Meryl Streep brought politics back to Hollywood at the Golden Globes on Sunday evening with a powerful acceptance speech that excoriated Donald Trump and his mocking of a disabled reporter during the election campaign.
Ms Streep, Hollywood’s most decorated and revered actress with three Oscar wins, was accepting the Cecile B DeMille award for lifetime achievement when she tore into Mr Trump.
In front of a primetime audience of millions on NBC, Ms Streep, who won her last Oscar in 2011 playing Margaret Thatcher in The Iron Lady, said she had been “stunned” by his mockery of the disabled journalist, which occurred at one of Mr Trump’s rallies.
“It was effective and it did its job,” she said. “It made its intended audience laugh, and show their teeth.
“This instinct to humiliate, when it’s modelled by someone in the public platform, by someone powerful, it filters down into everybody’s life, because it kind of gives permission for other people to do the same thing,” she added. “Disrespect invites disrespect, violence incites violence. And when the powerful use their position to bully others we all lose.”
She ended the speech, in which she did not mention Mr Trump by name, with a plea on behalf of the press, asking the Hollywood stars in attendance to support the Committee for the Protection of Journalism, “because we’re going to need them going forward”.
Ms Streep was rapturously received at the Beverly Hilton but her criticism signalled the chasm that has opened between the incoming administration and Hollywood. Mr Trump has struggled to convince a single entertainer of note to perform at his inauguration on January 20, with big acts who have been approached, including Elton John and Celine Dion, turning down the invitation.

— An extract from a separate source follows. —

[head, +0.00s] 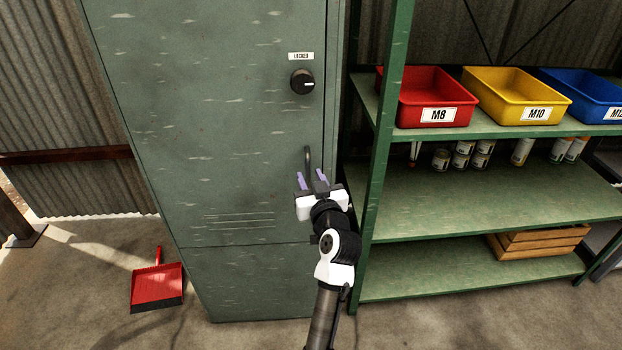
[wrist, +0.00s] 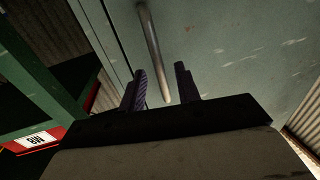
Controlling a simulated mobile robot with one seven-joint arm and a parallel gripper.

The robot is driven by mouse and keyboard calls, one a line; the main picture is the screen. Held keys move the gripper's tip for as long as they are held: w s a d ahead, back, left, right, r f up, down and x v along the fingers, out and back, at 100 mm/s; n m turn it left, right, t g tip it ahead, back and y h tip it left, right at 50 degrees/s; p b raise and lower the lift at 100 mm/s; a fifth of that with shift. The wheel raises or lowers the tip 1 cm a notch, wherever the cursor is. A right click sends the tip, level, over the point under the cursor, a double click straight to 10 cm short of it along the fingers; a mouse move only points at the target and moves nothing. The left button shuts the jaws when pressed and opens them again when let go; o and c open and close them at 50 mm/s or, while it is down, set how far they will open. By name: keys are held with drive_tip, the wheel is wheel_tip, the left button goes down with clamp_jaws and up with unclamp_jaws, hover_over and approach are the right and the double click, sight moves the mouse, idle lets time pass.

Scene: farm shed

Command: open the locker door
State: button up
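The green metal locker (head: 215,130) stands upright in the head view, and its door looks shut. A white label reading LOCKER (head: 301,56) sits above a round black knob (head: 302,82) on the door. A vertical bar handle (head: 308,160) is below the knob, near the door's right edge; its lower part is hidden behind my gripper. My gripper (head: 312,180) is in front of the handle, its two purple fingers apart. In the wrist view the fingers (wrist: 160,88) are open, and the handle (wrist: 154,50) shows between and beyond them. I cannot tell whether they touch it.
A green shelf unit (head: 480,195) stands close on the right. It holds a red bin (head: 413,85), a yellow bin (head: 500,85), a blue bin (head: 580,85), several jars and a wooden crate (head: 540,241). A red dustpan (head: 157,286) lies on the floor at left.

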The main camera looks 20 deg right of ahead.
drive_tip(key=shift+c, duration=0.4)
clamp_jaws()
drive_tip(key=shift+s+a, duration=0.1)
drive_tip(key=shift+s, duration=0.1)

Ms Streep was quickly denounced by conservative commentators on social media. Meghan McCain, daughter of 2008 presidential candidate John McCain, wrote on Twitter that Ms Streep’s speech was “why Trump won. And if people in Hollywood don’t start recognising why and how — you will help him get re-elected.”
The Golden Globes kick-start Hollywood’s award season and are often a good indicator of the films likely to be in the running for the Oscars. An early favourite is La La Land, Damien Chazelle’s contemporary musical that scooped a record seven Globes, including wins for its stars Ryan Gosling and Emma Stone.
Isabelle Huppert was a surprise winner for Paul Verhoeven’s Elle, while Casey Affleck won best actor in a drama for Manchester by the Sea. Moonlight, a critical favourite, won best drama despite missing out on the acting awards, while there were also wins for the BBC-AMC co-production The Night Manager, which starred Hugh Laurie, Tom Hiddleston and Olivia Coleman.